Realitas kepentingan bergerombolan ini, membuat mutasi jabatan tidak mampu membebaskan kekuasaan dari kefanaan dendam dan kesenangan pesta demokrasi. Akaibatnya: (1) Maksimalisasi komitmen politik untuk melakukan kerja berkelanjutan sebagai fondasi untuk mentransformasikan hakekat misi pemerintah, tidak dilakukan secara komperhensif dab berkelanjutan dengan menempatkan pejabat pada jabatan yang tepat berdasarkan profesionalisme. Banyak kecurigaan, hal ini sering diabaikan. Karena masuknya pikiran pembisik dari sekerumunan orang yang menyetor muka dan berbuat baik dalam prosesi kemenangan, dengan memburuk-burukkan hasil kerja orang dan lembaga. Disinilah letaknya. Apakah seorang kepala daerah terpilih bisa membedakannya? Terlalu samar untuk dijelaskan. Karena kesenangan pada kekuasaan membuat orang cepat lupa jasa orang, dan lebih cepat mengakomodir pikiran penyetor muka, dari pada orang yang bekerja untuk kemenangannya.
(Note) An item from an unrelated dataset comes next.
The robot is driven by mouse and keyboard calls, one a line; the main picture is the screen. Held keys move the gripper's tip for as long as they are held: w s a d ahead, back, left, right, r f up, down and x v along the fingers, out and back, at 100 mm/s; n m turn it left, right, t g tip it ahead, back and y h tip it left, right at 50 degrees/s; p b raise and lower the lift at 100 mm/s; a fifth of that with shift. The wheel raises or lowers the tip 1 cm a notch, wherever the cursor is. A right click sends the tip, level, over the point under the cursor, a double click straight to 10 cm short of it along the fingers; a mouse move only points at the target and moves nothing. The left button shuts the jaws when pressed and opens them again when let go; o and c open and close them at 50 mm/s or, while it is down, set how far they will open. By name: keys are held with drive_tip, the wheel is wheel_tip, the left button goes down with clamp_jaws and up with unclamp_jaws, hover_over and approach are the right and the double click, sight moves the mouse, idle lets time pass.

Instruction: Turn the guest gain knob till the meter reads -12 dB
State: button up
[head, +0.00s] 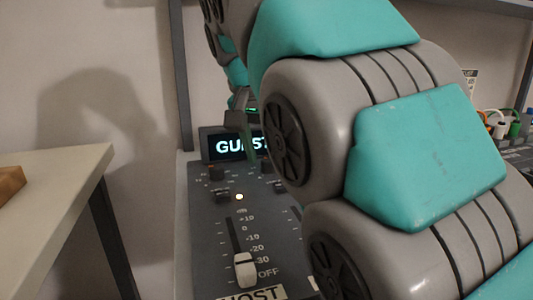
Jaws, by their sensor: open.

(2) Tindakan jual beli jabatan yang didorong modus kepentingan keluarga dan kelompok dalam arogansi perkauman kampung, sesungguhnya menyalahgunakan banyak hal dan menjauhkan birokrasi dari rasa keadilan yang di harapkan dari bangunan institusi birokrasi. Deepak Chopra menjelaskan, tindakan yang dimotivasi ketulusan, bukan egosentirme, akan menghasilkan energi berlimpah yang dapat digunakan untuk menciptakan apa yang dikehendaki. Sebaliknya jika perbuatan itu didorong modus “memiliki” dan menguasai orang lain dengan sejumlah uang, dibutuhkan konsumsi energi yang banyak. Selain itu, perbuatan yang berorientasi pemujaan diri atas kekuasaan akan membuat kita dalam posisi defensif dan menyalahkan orang lain.
Apabila rasa keadilan birokrasi dirampas untuk kepentingan politik melulu, maka akan timbul kekacauan dan kemunduran kerja birokrasi yang pada gilirannya akan memperlemah rasa tanggung jawab. Padahal fondasi utama birokrasi, adalah bekerja untuk kekuasaan sebagai tanggung jawab, mentalitas dan moralitas. Tanpa itu, maka bangunan birokrasi tetap berpijak pada fondasi yang rapuh dan disfungsional. Jika motivasi kerjanya rapuh, maka profesionalisme juga akan mengalami disfungsional. Akibatnya negara dan rakyat bukan di abdi, tetapi di akali. Sudah waktunya kita memandang (theoria) pendelegasian kekuasaan pada jabatan birokrasi sebagai peristiwa apolitik pendelegasian wewenang untuk mengoptimalisasi kemulaiaan kesejahteraan rakyat. Bukan penguatan kepentingan politik dan penceraiberaian irasional profesi dan kinerja dengan menjaulbeli jabatan.